Aim:
Show each line of the data below that has the string "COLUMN" in it.

##### Stored data

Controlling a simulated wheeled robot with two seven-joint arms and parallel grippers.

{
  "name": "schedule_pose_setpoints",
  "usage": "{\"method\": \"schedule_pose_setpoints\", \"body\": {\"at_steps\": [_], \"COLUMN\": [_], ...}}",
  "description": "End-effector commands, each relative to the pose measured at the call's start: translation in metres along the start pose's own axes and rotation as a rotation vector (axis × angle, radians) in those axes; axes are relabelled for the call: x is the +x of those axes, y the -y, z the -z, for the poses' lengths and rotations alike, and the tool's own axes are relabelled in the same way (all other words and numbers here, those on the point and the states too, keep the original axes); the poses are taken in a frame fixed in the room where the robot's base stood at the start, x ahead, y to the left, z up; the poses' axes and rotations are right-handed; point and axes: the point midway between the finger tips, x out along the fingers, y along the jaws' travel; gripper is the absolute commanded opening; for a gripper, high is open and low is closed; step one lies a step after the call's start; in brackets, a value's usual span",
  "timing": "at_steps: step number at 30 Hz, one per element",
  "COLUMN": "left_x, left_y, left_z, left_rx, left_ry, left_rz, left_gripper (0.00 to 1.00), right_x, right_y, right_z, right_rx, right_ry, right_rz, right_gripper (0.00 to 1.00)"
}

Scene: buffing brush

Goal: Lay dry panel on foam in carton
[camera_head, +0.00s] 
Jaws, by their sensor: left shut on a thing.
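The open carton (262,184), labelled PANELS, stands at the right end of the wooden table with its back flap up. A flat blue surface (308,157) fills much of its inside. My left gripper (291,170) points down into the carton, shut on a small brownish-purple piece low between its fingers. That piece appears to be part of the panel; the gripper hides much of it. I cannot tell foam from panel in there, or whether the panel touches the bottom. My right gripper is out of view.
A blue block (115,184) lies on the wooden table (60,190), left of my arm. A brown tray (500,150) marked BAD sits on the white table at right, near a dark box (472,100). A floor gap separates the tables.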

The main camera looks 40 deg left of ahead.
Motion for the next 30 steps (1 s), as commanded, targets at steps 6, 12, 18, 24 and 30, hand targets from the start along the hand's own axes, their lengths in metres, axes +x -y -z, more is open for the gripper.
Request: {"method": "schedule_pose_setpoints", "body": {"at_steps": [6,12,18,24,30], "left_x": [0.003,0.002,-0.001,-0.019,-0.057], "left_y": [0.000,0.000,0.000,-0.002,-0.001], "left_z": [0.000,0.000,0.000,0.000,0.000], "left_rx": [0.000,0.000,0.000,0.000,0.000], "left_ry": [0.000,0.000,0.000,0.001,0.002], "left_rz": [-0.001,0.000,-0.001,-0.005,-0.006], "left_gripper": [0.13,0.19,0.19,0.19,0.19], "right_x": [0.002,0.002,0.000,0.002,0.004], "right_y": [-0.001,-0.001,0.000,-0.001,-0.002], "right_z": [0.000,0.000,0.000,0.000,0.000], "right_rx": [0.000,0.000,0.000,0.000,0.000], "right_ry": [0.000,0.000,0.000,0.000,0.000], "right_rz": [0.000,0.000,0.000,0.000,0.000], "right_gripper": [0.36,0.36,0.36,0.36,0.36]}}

##########

Problem solution:
  "usage": "{\"method\": \"schedule_pose_setpoints\", \"body\": {\"at_steps\": [_], \"COLUMN\": [_], ...}}",
  "COLUMN": "left_x, left_y, left_z, left_rx, left_ry, left_rz, left_gripper (0.00 to 1.00), right_x, right_y, right_z, right_rx, right_ry, right_rz, right_gripper (0.00 to 1.00)"

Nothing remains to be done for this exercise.